Neste contexto, a sentença da primeira instância faz uma análise exaustiva do clima negocial em causa, de acordo com as suas especificidades e pressupostos, concluindo no sentido de que a hipoteca estaria intrinsecamente ligada ao contrato de cessão de quotas celebrado, no mesmo tempo e lugar, e que, por isso, não visaria garantir quaisquer outras dívidas que não as advenientes da aludida cessão.

Prescrutando o elemento literal da declaração negocial, a sentença da primeira instância não o entende como obstáculo à interpretação defendida, por considerar que a mesma ainda encontra aí o necessário respaldo.
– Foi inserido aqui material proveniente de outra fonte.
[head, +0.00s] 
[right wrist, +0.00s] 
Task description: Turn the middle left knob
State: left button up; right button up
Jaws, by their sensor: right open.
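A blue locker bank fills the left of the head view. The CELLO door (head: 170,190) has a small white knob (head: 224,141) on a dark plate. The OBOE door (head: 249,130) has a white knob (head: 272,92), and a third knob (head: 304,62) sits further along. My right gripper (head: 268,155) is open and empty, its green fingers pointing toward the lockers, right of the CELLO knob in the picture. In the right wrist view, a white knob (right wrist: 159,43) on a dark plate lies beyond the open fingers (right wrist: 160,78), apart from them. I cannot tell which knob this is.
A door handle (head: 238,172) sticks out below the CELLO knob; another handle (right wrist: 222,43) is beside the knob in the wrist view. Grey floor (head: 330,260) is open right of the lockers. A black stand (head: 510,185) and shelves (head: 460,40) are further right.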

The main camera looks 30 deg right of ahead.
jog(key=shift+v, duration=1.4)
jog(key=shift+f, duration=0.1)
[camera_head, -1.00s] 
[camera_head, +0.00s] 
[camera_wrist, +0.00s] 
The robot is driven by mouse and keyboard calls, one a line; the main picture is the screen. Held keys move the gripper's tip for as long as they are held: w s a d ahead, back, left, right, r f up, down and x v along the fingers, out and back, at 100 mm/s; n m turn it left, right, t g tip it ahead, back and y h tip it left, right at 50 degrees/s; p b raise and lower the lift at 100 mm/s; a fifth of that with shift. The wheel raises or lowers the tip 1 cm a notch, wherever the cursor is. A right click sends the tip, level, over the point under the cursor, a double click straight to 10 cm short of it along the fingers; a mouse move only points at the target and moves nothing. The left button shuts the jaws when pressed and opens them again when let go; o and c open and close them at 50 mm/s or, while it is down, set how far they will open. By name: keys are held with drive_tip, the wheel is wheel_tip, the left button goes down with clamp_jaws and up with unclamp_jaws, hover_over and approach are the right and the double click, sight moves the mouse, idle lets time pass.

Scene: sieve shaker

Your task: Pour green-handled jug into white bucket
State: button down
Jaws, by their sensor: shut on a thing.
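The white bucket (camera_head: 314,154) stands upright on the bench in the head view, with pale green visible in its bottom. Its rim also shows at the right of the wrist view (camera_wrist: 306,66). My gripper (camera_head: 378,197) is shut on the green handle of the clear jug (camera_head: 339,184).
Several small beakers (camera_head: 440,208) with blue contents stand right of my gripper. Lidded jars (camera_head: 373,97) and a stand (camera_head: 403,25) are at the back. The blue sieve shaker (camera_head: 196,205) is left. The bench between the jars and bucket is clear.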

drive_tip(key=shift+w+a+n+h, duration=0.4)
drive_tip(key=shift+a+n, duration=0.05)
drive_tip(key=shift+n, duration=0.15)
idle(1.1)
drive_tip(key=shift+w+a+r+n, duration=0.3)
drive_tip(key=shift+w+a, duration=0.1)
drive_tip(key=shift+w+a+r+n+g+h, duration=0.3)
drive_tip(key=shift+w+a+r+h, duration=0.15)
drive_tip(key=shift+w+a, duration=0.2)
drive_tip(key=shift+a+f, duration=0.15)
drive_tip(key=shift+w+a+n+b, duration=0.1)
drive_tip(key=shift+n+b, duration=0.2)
A este propósito, atente-se no exercício interpretativo ensaiado pela sentença da primeira instância, com o qual se concorda na íntegra, por atentar nos elementos estruturantes e essenciais do negócio jurídico em causa nos autos e a todas as circunstâncias conexas relevantes:

Ora, no caso, como primeira circunstância e, porventura, mais decisiva, figuram as circunstâncias do negócio, a relação entre os dois negócios relacionados.

Desde logo, o coevo contexto temporal (e até coincidência física – o contexto físico).

Por um lado, temos a escritura pública, intitulada de “HIPOTECA UNILATERAL”, realizada em 11 de maio de 2007, no Cartório Notarial de ..., outorgada pelos Autores AA e mulher BB; e, por outro, a escritura de pública de “CESSÕES E UNIFICAÇÕES DE QUOTAS, NOMEAÇÃO DE GERENTES E ALTERAÇÃO PARCIAL DE CONTRATO DE SOCIEDADE”, realizada no mesmo dia 11 de maio de 2007, e no mesmo Cartório Notarial de ....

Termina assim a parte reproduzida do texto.